(TASK DETAILS)
All of the material below is to be repeated exactly.

(DATA PROVIDED)

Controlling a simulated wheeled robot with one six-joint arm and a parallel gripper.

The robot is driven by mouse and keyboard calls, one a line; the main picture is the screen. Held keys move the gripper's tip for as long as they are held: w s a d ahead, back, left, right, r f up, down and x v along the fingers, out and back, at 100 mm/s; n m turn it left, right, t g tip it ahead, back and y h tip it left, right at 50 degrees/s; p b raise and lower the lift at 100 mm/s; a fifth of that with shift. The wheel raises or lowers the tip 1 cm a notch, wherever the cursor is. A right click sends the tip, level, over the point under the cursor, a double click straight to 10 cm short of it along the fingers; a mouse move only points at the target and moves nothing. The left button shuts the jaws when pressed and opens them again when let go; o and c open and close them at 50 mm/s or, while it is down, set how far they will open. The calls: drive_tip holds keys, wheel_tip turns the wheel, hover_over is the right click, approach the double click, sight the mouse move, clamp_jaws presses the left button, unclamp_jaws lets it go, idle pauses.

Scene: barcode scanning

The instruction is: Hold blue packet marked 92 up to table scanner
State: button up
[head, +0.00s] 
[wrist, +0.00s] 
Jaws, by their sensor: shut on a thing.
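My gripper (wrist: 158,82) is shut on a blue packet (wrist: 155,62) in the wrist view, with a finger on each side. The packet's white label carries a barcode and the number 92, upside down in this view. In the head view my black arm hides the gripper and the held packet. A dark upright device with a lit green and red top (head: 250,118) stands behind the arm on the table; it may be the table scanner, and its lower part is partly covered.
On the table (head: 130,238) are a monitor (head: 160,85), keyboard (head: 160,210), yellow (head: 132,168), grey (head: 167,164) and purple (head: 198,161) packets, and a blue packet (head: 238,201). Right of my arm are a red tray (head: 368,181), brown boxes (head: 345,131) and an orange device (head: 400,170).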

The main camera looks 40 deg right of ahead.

(FULL OUTPUT)
Controlling a simulated wheeled robot with one six-joint arm and a parallel gripper.

The robot is driven by mouse and keyboard calls, one a line; the main picture is the screen. Held keys move the gripper's tip for as long as they are held: w s a d ahead, back, left, right, r f up, down and x v along the fingers, out and back, at 100 mm/s; n m turn it left, right, t g tip it ahead, back and y h tip it left, right at 50 degrees/s; p b raise and lower the lift at 100 mm/s; a fifth of that with shift. The wheel raises or lowers the tip 1 cm a notch, wherever the cursor is. A right click sends the tip, level, over the point under the cursor, a double click straight to 10 cm short of it along the fingers; a mouse move only points at the target and moves nothing. The left button shuts the jaws when pressed and opens them again when let go; o and c open and close them at 50 mm/s or, while it is down, set how far they will open. The calls: drive_tip holds keys, wheel_tip turns the wheel, hover_over is the right click, approach the double click, sight the mouse move, clamp_jaws presses the left button, unclamp_jaws lets it go, idle pauses.

Scene: barcode scanning

The instruction is: Hold blue packet marked 92 up to table scanner
State: button up
[head, +0.00s] 
[wrist, +0.00s] 
Jaws, by their sensor: shut on a thing.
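My gripper (wrist: 158,82) is shut on a blue packet (wrist: 155,62) in the wrist view, with a finger on each side. The packet's white label carries a barcode and the number 92, upside down in this view. In the head view my black arm hides the gripper and the held packet. A dark upright device with a lit green and red top (head: 250,118) stands behind the arm on the table; it may be the table scanner, and its lower part is partly covered.
On the table (head: 130,238) are a monitor (head: 160,85), keyboard (head: 160,210), yellow (head: 132,168), grey (head: 167,164) and purple (head: 198,161) packets, and a blue packet (head: 238,201). Right of my arm are a red tray (head: 368,181), brown boxes (head: 345,131) and an orange device (head: 400,170).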

The main camera looks 40 deg right of ahead.

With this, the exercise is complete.